### EXERCISE
Find all the lines with "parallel" and gather them.

[Rows from a robot dataset]
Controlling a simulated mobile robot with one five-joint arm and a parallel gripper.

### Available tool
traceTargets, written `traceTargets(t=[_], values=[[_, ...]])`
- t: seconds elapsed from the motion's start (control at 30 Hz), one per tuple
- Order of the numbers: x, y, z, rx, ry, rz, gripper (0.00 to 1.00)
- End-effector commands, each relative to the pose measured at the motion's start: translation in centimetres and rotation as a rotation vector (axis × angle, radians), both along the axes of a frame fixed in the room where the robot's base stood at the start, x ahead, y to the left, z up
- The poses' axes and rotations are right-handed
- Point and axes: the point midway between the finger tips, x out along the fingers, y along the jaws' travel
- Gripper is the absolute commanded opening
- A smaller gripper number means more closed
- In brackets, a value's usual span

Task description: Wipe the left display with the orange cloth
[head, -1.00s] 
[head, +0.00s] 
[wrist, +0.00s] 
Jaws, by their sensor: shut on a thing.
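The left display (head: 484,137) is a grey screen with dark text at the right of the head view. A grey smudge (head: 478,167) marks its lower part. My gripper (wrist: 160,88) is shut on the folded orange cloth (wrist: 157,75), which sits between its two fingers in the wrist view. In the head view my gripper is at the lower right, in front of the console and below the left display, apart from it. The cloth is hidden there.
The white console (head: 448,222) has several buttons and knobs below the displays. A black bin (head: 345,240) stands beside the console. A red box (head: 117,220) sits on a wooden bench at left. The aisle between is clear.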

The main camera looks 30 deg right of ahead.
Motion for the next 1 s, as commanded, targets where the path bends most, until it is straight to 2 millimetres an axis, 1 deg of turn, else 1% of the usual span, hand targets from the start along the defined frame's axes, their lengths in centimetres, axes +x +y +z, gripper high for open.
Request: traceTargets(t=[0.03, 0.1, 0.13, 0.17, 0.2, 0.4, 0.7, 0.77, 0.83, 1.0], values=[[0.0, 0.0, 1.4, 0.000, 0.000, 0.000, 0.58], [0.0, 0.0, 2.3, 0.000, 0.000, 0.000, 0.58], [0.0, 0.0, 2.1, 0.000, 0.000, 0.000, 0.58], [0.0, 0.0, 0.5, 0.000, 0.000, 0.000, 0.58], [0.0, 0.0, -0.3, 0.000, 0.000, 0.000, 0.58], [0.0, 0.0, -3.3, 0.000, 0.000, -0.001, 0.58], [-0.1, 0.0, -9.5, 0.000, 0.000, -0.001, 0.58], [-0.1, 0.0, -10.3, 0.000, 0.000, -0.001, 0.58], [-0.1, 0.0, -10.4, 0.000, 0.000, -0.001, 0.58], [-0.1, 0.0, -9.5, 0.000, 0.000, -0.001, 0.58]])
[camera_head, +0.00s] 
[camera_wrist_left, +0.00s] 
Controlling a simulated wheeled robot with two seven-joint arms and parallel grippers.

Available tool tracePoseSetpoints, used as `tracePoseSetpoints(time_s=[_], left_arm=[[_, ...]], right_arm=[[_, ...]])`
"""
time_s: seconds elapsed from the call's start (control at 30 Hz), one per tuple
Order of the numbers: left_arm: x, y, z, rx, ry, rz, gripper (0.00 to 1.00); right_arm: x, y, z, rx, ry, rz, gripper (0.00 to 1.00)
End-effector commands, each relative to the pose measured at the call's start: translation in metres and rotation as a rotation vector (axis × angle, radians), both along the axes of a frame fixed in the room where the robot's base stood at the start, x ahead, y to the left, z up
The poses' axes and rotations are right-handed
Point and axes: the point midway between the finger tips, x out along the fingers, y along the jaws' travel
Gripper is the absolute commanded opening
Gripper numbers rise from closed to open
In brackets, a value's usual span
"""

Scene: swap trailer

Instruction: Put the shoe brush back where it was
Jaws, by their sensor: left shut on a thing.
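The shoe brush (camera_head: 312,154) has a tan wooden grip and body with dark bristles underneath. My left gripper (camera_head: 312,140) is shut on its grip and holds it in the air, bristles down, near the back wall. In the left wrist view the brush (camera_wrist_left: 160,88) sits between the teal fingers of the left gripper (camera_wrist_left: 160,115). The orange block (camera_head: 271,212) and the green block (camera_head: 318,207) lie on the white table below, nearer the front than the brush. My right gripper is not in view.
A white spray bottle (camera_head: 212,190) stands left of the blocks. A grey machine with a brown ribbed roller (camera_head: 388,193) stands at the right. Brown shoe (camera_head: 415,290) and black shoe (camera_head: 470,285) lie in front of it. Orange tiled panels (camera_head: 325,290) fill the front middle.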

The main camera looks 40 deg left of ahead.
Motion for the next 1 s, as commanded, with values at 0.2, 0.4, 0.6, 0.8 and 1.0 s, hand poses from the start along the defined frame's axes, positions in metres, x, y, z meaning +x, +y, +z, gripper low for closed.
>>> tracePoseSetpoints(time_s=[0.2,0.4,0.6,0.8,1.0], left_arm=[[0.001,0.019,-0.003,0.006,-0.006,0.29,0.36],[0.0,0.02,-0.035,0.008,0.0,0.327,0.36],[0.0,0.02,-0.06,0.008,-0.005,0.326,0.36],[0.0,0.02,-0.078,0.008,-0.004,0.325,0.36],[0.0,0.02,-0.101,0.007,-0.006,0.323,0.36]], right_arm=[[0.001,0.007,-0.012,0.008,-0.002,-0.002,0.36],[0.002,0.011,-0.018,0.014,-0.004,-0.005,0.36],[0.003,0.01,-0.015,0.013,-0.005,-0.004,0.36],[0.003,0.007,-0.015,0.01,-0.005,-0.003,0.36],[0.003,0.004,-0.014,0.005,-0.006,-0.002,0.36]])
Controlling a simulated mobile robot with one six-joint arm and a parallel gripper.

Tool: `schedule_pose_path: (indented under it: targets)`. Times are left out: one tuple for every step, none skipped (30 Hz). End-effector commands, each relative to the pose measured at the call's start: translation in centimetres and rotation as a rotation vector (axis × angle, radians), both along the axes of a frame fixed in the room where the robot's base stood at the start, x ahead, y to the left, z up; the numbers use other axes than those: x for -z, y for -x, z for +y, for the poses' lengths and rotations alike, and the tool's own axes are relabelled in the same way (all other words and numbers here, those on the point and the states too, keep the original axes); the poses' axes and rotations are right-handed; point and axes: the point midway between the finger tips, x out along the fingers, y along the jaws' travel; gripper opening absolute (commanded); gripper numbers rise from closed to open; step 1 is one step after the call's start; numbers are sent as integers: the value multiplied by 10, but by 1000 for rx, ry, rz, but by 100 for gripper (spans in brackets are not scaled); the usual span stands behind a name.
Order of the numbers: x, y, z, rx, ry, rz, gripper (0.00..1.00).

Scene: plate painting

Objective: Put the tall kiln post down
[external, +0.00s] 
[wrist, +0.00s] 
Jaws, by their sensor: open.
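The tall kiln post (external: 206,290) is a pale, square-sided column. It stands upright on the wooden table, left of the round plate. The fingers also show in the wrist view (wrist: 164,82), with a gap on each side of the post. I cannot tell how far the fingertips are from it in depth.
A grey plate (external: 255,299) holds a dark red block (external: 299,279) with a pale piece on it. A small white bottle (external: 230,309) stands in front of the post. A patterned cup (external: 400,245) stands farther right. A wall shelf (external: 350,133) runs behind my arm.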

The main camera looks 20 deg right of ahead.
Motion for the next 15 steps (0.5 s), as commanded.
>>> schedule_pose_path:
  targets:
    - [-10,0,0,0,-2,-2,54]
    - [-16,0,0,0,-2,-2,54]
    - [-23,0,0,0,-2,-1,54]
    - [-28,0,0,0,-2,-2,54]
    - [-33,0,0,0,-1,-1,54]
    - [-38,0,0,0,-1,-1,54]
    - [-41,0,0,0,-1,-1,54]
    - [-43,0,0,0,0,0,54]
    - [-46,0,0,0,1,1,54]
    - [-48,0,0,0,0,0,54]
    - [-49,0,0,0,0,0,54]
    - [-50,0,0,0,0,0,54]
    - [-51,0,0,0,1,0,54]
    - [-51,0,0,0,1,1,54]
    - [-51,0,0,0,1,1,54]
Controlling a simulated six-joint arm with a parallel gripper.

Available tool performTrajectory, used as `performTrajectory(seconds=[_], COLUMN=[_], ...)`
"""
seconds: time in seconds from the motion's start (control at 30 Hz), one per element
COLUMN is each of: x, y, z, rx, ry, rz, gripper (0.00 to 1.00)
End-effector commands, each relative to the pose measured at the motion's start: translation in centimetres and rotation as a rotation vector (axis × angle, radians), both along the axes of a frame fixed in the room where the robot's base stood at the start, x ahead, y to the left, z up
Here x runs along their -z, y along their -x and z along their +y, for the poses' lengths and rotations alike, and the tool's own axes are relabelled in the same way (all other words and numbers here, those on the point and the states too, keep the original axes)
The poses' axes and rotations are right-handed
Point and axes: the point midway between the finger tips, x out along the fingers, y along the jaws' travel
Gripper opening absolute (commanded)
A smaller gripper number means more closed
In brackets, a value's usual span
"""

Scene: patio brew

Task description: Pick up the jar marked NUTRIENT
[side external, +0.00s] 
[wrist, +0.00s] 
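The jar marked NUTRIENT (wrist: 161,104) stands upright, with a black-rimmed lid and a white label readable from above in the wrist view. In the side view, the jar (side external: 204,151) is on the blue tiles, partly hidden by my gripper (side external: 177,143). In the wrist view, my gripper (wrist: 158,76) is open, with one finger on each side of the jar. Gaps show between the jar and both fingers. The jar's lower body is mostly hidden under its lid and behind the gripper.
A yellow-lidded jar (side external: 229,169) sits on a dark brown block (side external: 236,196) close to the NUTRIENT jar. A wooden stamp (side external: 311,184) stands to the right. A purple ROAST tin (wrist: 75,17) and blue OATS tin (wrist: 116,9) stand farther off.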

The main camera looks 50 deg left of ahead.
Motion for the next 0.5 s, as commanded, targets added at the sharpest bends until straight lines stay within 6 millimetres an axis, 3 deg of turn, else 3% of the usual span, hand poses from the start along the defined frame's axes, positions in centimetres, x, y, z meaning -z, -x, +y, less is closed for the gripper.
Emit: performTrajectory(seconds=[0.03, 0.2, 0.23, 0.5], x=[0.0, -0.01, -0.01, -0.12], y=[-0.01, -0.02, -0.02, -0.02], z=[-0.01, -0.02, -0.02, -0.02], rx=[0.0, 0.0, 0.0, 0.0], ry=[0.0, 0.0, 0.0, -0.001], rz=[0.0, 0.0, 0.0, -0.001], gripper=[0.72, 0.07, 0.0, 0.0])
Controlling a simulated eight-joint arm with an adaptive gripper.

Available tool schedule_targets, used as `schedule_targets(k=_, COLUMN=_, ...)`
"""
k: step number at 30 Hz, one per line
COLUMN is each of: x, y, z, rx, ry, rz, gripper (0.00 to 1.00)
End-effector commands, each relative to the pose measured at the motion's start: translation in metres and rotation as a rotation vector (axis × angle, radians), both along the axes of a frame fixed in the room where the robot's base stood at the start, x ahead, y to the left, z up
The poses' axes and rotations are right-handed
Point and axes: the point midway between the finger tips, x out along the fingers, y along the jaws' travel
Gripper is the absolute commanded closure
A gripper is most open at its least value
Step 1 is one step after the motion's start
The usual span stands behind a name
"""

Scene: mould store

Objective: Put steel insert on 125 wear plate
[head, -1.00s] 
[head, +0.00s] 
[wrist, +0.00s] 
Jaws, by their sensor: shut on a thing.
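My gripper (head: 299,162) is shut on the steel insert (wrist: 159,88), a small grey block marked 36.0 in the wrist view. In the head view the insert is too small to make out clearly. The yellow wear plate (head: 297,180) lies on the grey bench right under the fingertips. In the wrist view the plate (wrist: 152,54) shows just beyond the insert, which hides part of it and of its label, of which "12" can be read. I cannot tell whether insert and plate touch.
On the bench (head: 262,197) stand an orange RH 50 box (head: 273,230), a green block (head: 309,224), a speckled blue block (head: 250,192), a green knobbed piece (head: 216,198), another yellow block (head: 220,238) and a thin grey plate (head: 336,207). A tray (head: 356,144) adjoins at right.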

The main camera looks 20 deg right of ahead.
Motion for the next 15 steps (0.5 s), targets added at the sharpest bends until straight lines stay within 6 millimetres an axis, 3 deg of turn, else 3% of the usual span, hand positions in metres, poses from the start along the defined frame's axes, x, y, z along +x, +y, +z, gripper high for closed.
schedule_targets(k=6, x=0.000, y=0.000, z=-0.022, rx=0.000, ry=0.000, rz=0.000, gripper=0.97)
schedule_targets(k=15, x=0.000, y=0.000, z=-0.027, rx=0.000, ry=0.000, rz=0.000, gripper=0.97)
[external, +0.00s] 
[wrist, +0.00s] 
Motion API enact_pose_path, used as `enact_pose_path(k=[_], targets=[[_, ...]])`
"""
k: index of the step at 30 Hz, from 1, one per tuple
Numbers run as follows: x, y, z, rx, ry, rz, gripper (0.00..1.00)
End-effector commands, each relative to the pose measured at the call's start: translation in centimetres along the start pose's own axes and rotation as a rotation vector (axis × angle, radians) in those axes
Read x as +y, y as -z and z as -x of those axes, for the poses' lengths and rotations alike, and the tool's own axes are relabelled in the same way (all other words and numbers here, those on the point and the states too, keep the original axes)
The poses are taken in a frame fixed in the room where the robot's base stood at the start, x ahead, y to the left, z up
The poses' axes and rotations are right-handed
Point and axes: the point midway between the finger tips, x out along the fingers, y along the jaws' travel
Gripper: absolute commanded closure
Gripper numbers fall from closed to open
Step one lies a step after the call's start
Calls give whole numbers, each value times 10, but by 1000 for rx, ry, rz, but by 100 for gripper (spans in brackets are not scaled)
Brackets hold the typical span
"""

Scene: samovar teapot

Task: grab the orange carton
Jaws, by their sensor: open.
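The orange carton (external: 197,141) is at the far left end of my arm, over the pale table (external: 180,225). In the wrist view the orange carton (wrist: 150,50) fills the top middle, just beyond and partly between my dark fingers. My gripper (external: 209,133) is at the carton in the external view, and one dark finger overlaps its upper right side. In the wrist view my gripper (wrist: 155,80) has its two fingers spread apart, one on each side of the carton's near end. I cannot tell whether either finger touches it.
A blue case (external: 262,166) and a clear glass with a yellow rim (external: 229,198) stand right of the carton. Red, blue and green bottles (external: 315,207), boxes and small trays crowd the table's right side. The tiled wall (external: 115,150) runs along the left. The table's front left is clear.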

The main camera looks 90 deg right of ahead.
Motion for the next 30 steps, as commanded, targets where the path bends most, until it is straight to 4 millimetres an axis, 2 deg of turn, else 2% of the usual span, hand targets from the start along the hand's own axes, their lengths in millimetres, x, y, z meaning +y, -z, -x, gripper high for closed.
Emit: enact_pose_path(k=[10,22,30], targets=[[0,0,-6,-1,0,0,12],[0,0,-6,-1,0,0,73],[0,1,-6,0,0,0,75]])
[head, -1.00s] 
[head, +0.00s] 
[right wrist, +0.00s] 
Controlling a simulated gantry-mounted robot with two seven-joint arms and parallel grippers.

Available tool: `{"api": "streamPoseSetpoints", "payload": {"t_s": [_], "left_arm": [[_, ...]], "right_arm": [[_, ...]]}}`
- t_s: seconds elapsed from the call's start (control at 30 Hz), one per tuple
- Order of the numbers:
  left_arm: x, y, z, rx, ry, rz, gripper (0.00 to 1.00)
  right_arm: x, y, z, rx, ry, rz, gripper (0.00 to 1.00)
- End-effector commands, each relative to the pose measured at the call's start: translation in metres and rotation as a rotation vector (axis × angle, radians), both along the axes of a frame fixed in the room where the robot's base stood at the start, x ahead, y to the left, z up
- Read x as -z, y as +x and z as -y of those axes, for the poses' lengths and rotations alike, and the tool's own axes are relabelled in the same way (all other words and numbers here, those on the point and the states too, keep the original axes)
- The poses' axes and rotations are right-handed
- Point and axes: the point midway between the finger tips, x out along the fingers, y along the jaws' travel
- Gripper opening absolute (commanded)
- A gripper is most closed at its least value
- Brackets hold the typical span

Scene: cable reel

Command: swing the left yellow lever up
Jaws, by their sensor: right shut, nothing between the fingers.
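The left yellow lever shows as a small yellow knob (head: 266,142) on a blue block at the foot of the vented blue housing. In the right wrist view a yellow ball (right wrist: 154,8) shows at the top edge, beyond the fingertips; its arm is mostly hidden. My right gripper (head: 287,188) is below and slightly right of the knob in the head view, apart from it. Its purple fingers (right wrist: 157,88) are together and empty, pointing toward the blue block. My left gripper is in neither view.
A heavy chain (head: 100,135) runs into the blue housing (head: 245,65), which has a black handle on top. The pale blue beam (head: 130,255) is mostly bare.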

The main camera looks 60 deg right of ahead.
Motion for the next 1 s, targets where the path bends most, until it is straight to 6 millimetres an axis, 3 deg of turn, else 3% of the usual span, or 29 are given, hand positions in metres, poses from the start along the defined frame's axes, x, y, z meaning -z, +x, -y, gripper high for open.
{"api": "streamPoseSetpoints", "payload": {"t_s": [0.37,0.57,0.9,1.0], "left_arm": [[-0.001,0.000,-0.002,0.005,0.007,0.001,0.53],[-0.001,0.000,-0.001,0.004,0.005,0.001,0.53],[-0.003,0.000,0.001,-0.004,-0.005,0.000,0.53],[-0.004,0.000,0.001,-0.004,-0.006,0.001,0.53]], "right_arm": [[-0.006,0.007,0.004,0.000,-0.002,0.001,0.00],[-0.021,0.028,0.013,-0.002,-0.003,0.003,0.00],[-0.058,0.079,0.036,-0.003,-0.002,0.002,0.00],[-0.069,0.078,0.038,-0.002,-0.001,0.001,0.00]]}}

### TASK RESULT
Controlling a simulated mobile robot with one five-joint arm and a parallel gripper.
Controlling a simulated wheeled robot with two seven-joint arms and parallel grippers.
Controlling a simulated mobile robot with one six-joint arm and a parallel gripper.
Controlling a simulated six-joint arm with a parallel gripper.
Controlling a simulated gantry-mounted robot with two seven-joint arms and parallel grippers.

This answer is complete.